Local first amendment lawyer Kevin Goldberg was nice enough to give us an interview about defamation issues shortly after Meg of 2Birds1Blog was fired for blogging. He’s since written a piece at his firm’s blog about the issues from the other side of the desk called coping with social media in the workplace.
How many of your employees do you think are looking at their Facebook pages right now? Good guess. Now walk down the hallways and see if you can catch any of them in the act. Go ahead, we’ll wait. We expect that, unless your guess was “probably all of them”, you were way off.
As you can see, it’s written more with a mind for the employer but it’s good reading for any employee as well, I think. It’s useful to know what kind of mindset your bosses probably have and the things they worry about. Particularly so if your bosses don’t have any policy in place because it might give you some idea of how shocked they’d be if they were confronted with your personal activities.

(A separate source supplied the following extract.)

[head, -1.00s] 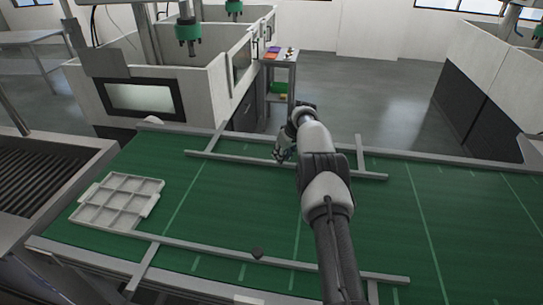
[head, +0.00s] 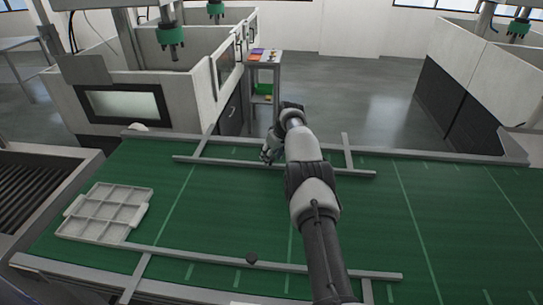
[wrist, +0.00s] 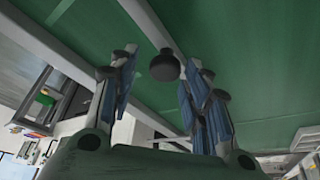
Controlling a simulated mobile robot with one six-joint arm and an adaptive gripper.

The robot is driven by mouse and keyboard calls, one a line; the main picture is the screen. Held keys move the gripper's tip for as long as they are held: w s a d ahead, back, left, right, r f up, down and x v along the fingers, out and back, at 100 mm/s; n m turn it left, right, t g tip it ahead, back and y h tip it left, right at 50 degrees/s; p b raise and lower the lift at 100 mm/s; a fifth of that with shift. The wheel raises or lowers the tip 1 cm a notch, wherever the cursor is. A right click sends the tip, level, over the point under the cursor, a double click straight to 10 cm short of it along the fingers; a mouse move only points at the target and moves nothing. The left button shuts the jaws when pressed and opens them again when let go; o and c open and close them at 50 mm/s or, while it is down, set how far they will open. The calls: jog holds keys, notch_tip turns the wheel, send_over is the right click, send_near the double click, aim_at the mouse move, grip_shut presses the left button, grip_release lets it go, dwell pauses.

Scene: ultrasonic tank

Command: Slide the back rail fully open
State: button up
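The back rail (head: 220,161) is a long grey bar lying across the far side of the green conveyor belt (head: 340,225). My gripper (head: 268,153) is at the middle of this rail, partly hidden by my own arm. In the wrist view the back rail (wrist: 150,25) runs down between my fingers. A dark round knob (wrist: 165,66) on it shows between the two blue-padded fingertips, with a gap on the left finger's side. The right finger is close to the knob; I cannot tell whether it touches. My gripper is open. The knob is hidden in the head view.
The front rail (head: 330,270) with its own dark knob (head: 252,258) crosses the near side of the belt. A pale compartment tray (head: 105,213) lies at the belt's left. White tanks (head: 125,105) and a small trolley (head: 263,55) stand beyond. The belt between the rails is largely clear.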

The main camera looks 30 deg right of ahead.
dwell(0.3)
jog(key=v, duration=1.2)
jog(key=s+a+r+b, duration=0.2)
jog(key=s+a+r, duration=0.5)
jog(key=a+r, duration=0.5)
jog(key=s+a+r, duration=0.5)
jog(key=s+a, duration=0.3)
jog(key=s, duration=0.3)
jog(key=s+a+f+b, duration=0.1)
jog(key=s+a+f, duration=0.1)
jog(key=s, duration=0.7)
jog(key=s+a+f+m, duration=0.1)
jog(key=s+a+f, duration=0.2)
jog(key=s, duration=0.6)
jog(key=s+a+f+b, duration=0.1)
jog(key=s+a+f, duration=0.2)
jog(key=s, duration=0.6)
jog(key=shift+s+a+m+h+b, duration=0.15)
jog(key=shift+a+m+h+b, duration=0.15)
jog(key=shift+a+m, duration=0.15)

Good post Don. It’s difficult at our work to see who’s “working” on Facebook and who’s “playing.” We do social media for a lot of large companies in St. Louis so Facebook is ALWAYS up. I do admit, I’ve gone astray a few times – the occasional “hmm I wonder if Craigslist has anything cool right now,” or “well as long as I’m on Facebook I might as well check my own.” But I think some people take advantage of the freedom they have in the workplace – like logging onto facebook at 5pm and noticing one of your co-workers “found a baby calf on their farm in Farmville” at 2pm. Hmmmm…wonder what they were doing all day? Moral of the story, it’s really hard to tell what’s work and what’s not from a distance – there really isn’t a way to monitor it all the time without seeming like a dictator. You just need to put trust in your employees and remind them that Mafia Wars can wait til they punch out.